C’est avec plus de détermination politique, qu’Albert Mathiez (1874-1932), élève, rival et successeur de fait d’Aulard, analyse «la Terreur» comme une «dictature de détresse[12]». Dans une conférence donnée en 1920 intitulée : «Robespierre terroriste[13]» comme dans les fascicules publiés entre 1921 et 1927 qui composeront plus tard La Révolution française, il compare «la Terreur» avec la situation de la France entre 1914 et 1918, lorsqu’elle installe l’état de siège, censure la représentation nationale, la presse et les communications privées, enfin fait comparaître les suspects de trahison devant les cours martiales. En 1920, il relevait que la Cour de cassation aurait réhabilité plus de 2 700 personnes qui avaient été condamnées par erreur pendant la première guerre mondiale, en soulignant que ce chiffre est supérieur à celui des guillotinés à Paris pendant «la Terreur».
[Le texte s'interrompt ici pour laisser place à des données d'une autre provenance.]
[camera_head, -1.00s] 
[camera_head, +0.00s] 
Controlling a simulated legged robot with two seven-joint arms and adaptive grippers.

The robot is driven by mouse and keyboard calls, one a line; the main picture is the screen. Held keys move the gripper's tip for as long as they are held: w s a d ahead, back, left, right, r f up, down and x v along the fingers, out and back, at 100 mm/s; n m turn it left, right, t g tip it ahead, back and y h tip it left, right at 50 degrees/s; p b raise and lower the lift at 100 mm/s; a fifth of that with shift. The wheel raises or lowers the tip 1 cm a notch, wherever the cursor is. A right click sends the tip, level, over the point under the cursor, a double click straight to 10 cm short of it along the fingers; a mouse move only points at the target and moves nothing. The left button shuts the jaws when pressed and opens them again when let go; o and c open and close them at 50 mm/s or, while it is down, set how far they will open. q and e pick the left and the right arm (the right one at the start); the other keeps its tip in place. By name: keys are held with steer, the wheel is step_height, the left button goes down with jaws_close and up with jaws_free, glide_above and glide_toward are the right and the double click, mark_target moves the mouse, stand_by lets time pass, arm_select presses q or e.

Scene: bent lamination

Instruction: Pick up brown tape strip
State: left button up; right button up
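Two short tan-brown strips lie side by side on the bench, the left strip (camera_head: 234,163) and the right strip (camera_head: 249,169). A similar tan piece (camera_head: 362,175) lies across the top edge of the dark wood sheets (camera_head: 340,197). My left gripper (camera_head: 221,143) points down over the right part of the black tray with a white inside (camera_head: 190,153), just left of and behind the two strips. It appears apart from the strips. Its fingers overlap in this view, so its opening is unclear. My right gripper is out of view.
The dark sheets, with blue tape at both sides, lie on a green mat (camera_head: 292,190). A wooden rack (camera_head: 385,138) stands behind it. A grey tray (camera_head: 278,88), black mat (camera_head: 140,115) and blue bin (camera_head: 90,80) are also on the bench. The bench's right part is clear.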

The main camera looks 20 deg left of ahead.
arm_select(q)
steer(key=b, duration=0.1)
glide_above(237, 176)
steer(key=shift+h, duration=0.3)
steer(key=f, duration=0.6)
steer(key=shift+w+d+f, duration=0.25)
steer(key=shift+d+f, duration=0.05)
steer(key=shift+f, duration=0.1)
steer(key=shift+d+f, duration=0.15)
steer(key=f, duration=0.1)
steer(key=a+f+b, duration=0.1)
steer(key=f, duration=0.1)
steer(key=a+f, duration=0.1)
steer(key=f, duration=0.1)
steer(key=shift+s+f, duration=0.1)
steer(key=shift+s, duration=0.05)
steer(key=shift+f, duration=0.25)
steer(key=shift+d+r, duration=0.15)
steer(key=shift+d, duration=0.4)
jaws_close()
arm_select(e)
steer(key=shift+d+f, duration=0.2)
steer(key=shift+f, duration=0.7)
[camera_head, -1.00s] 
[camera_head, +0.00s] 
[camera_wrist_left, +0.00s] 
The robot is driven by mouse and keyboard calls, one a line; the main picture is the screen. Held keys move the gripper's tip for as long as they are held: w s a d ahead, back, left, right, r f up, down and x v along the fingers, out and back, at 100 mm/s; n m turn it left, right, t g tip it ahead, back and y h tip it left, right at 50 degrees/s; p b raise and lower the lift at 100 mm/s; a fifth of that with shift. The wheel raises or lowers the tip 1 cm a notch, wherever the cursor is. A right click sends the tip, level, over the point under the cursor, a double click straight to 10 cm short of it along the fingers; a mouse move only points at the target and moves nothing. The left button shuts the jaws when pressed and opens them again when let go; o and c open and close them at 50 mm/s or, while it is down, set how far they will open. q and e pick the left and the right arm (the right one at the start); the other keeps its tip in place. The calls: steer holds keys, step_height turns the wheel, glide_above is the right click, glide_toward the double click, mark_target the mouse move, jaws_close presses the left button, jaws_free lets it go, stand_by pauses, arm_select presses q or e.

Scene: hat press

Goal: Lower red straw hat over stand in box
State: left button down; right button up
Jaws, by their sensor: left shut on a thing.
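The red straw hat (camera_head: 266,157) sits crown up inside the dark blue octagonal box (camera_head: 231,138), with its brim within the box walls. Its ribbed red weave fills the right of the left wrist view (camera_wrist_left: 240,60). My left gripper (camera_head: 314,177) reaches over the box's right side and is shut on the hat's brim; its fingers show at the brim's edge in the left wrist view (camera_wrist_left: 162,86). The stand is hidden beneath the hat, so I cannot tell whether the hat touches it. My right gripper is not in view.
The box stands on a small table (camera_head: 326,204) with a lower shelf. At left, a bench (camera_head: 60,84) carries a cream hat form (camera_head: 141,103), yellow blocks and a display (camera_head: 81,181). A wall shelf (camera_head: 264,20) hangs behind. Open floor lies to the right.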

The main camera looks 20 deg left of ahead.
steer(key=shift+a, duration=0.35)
Pour lui, celle-ci a été imposée par les Hébertistes le 5 septembre au travers de mesures précises : mise sur pied de l’armée révolutionnaire, organisation de réquisitions dans les campagnes ; elle est devenue permanente après le 17 septembre et le vote de la loi des suspects qui a donné «une impulsion vigoureuse» au gouvernement révolutionnaire[14]. Elle aura duré jusqu’au 9 Thermidor, culminant dans la dictature du comité de Salut public après l’élimination successive des opposants hébertistes et indulgents. Mathiez insiste sur le programme politique du comité élaboré dans le printemps 1794, réunissant la nation sous sa férule et organisant l’éducation, ce qui donne, pour lui, le sens de «la Terreur».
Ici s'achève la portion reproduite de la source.